Changemaker: Betsey Martens
Betsey Martens has spent more than four decades working in affordable housing and community development. She is committed to improving the lives of her neighbors in Boulder County and families across the country. Her career has been driven by her passion for building thriving communities and enhancing social equity while creating a place in which her children would want to raise their own families.
“I caught the housing bug early in my career when I was the Director of Community Action for Boulder County,” Betsey said. In this role, she worked on asset creation and capacity building for communities. She described how housing was a challenge in Boulder County even when she began her work in the mid-1980s. Through her work speaking with community members, Betsey was touched by stories of housing instability and its effect on families, particularly young children. When she was 26, the Boulder mayor placed her on the board of the local housing authority and Betsey was quickly immersed in the industry.
Betsey loved working through the complexities of affordable housing including financing strategies and overcoming political or community resistance. “I think people stay in housing because it’s so incredibly challenging,” she said. “I don’t know of another industry that marries the head and the heart like affordable housing.”
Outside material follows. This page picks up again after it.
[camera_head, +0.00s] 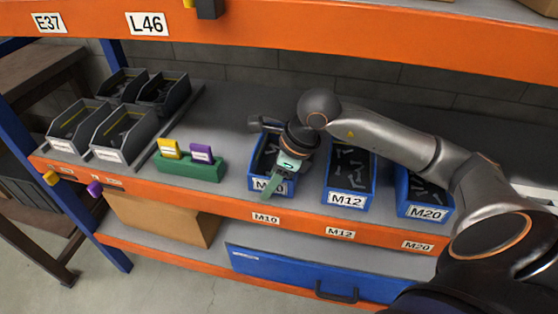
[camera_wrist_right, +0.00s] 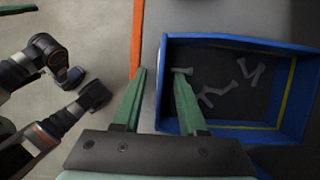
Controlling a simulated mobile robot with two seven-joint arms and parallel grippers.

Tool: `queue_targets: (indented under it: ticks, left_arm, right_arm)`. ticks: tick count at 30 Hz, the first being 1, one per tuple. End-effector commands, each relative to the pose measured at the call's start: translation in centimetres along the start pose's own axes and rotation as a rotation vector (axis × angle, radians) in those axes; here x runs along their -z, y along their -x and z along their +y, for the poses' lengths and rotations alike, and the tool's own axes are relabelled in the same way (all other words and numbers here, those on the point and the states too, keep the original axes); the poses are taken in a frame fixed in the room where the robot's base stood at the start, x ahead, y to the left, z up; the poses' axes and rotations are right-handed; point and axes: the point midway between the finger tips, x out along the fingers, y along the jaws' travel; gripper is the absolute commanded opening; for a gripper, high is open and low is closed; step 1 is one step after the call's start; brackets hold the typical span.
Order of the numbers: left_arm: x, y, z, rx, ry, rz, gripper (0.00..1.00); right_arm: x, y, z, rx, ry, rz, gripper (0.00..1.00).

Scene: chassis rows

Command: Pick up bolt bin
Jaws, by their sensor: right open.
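The blue bolt bin marked M10 (camera_head: 256,172) stands at the shelf's front edge in the head view, partly hidden by my right gripper. My right gripper (camera_head: 272,184) is open, pointing down at the bin's front. In the right wrist view, the bin (camera_wrist_right: 230,126) is open-topped with several grey bolts inside. The fingers of my right gripper (camera_wrist_right: 157,95) are apart, one outside the bin's near wall and the other overlapping the inner side in the picture. Contact with the wall cannot be told. My left gripper does not show clearly in either view.
Blue bins marked M12 (camera_head: 346,198) and M20 (camera_head: 424,212) stand to the right. A green holder (camera_head: 190,170) with yellow and purple tags is to the left, with several grey bins (camera_head: 125,135) beyond. An orange upper shelf beam (camera_head: 330,38) crosses above.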

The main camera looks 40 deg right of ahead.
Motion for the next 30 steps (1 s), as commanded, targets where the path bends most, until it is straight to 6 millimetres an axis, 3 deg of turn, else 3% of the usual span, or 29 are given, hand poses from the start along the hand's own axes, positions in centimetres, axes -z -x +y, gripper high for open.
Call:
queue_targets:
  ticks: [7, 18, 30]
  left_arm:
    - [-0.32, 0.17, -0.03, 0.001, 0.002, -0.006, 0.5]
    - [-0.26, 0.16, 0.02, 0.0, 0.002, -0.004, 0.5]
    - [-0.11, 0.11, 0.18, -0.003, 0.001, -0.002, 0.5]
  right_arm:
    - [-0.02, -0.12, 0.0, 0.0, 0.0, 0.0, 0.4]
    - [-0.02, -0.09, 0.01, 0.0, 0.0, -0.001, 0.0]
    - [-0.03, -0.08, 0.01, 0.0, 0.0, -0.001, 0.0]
While serving on the board of the housing authority, Betsey helped to establish Thistle Community Housing, a nonprofit organization that develops, manages, and preserves affordable housing in Boulder County. Since the organization’s establishment, Thistle has grown to become a leader in community land trust models and resident-owned communities (ROCs) for mobile home parks.
Housing is the foundation of a healthy community. When families are stably housed, then every other investment we make as a community is leveled up.
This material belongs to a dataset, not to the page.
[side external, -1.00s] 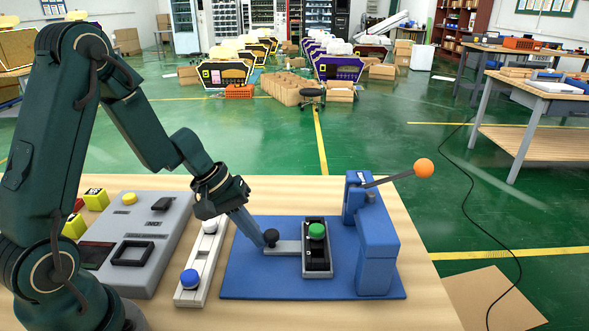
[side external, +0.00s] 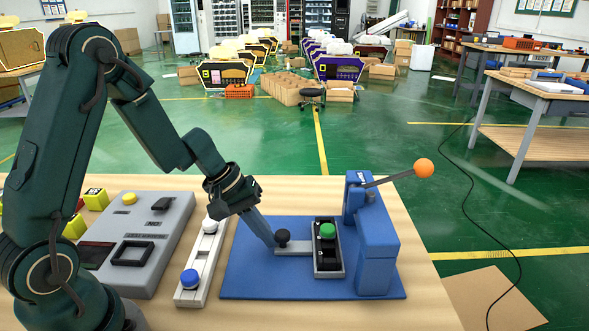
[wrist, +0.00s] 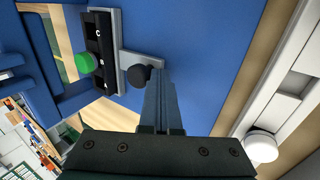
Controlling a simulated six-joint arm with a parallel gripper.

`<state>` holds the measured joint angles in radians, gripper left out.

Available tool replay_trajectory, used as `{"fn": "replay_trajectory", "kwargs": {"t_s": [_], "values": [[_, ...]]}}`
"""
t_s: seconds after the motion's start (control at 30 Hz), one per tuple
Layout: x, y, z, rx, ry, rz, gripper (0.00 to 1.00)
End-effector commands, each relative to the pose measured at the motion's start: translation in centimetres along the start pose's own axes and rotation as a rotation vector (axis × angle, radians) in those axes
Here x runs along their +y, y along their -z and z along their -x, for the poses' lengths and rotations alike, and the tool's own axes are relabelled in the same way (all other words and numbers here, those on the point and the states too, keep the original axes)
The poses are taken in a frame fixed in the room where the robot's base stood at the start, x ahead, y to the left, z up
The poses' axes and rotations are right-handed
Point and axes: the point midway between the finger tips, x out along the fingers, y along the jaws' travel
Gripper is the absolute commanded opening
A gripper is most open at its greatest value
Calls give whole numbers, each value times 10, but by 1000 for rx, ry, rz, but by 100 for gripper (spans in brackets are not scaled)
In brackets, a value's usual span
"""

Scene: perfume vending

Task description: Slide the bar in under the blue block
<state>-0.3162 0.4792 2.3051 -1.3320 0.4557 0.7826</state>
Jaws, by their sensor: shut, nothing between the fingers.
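The bar (side external: 297,247) is a short grey strip with a black knob (side external: 283,235) at its left end. Its right end joins a grey-edged black holder (side external: 328,262) carrying a green-topped piece (side external: 327,230). The bar also shows in the wrist view (wrist: 147,58). The blue block (side external: 377,255) stands upright to the right, with the holder close to its left side; contact cannot be told. My gripper (side external: 270,238) is shut and empty, its tips low at the knob's left side. In the wrist view my fingertips (wrist: 160,78) are right beside the knob, seemingly touching.
A blue base plate (side external: 248,275) lies under bar and block. A lever with an orange ball (side external: 424,166) juts from the block's top. Left stand a pale rail (side external: 210,255) with white and blue knobs and a grey control panel (side external: 150,225).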

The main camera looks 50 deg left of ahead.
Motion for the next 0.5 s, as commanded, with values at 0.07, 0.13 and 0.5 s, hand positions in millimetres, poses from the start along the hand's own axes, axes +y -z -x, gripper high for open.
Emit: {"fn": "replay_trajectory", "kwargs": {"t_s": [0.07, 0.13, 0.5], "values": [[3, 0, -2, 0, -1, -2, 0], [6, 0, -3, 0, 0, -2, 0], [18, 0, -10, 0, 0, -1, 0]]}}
Betsey also served as the Executive Director of the Lafayette-Louisville Downtown Redevelopment, leading revitalization efforts through development lending for the neighborhood in the late 1980s and early 1990s.
For over two decades, Betsey served as the Co-Executive Director and later CEO of Boulder Housing Partners, the housing authority for the City of Boulder where she began her career. Under her leadership, Boulder Housing Partners developed the organization’s first supportive housing project, helping neighbors exiting homelessness find stability.
“I always had a comprehensive vision for the housing authority,” Betsey recalled. “I thought that the fundamental question was: How can we be most relevant in our community to address the most acute needs?” Under this ethos, Boulder Housing Partners focused on community outcomes over unit count. “As Executive Director,” Betsey said, “I wanted my Board to assess me not just on the number of units we produced, but the number of children living in our developments who are going to preschool, are kindergarten-ready, and are graduating from high school. I was always about the outcomes that mattered.”
She spearheaded efforts to rebrand the organization while emphasizing its collaboration—among the first housing authorities in the country to do so. She is proud that other housing authorities have followed suit, dropping names that evoke bureaucratic agencies for ones that center community.
Betsey is most proud of her efforts in advocating for and working toward the transformation of public housing under the creation of HUD’s Rental Assistance Demonstration (RAD). “I’ve always had a passion for public housing,” Betsey continued, “but it’s been so underfunded and unattended to. As director of Boulder Housing Partners, I was able to enroll us into RAD early on. We were able to reposition, refinance, and renovate all of our public housing in Boulder to create livable, service-enriched housing, which was extraordinary.”